• **DATA EXTRACT**:

— START —

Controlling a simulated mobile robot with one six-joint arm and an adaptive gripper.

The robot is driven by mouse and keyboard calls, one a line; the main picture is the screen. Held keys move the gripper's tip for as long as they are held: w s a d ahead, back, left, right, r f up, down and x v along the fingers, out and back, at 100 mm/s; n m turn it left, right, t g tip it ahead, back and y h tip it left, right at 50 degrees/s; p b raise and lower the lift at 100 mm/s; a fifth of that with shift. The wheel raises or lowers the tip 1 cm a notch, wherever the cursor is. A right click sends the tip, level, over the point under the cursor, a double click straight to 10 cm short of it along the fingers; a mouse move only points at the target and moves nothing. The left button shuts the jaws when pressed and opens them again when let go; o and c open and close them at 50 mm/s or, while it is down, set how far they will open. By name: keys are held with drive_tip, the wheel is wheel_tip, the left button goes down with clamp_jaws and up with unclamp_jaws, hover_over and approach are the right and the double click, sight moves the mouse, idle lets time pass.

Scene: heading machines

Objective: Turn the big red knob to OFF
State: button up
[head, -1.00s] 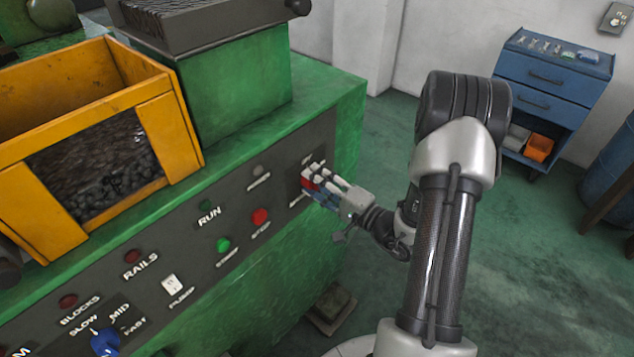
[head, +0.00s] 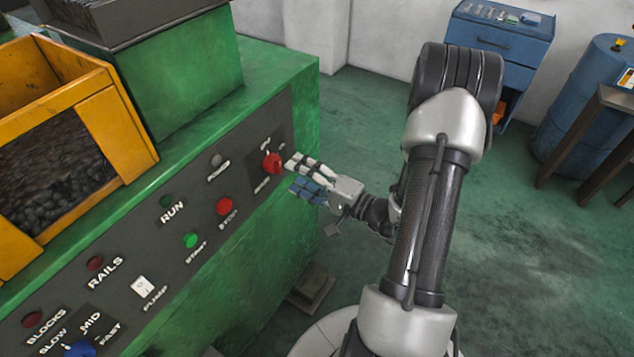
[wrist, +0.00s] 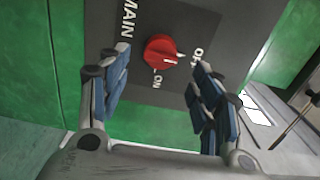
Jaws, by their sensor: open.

— END —

• **WHAT YOU SHOULD DO**:
Please transcribe the material above exactly as written. Leave the pictures out.

• **WORKED ANSWER**:
Controlling a simulated mobile robot with one six-joint arm and an adaptive gripper.

The robot is driven by mouse and keyboard calls, one a line; the main picture is the screen. Held keys move the gripper's tip for as long as they are held: w s a d ahead, back, left, right, r f up, down and x v along the fingers, out and back, at 100 mm/s; n m turn it left, right, t g tip it ahead, back and y h tip it left, right at 50 degrees/s; p b raise and lower the lift at 100 mm/s; a fifth of that with shift. The wheel raises or lowers the tip 1 cm a notch, wherever the cursor is. A right click sends the tip, level, over the point under the cursor, a double click straight to 10 cm short of it along the fingers; a mouse move only points at the target and moves nothing. The left button shuts the jaws when pressed and opens them again when let go; o and c open and close them at 50 mm/s or, while it is down, set how far they will open. By name: keys are held with drive_tip, the wheel is wheel_tip, the left button goes down with clamp_jaws and up with unclamp_jaws, hover_over and approach are the right and the double click, sight moves the mouse, idle lets time pass.

Scene: heading machines

Objective: Turn the big red knob to OFF
State: button up
[head, -1.00s] 
[head, +0.00s] 
[wrist, +0.00s] 
Jaws, by their sensor: open.

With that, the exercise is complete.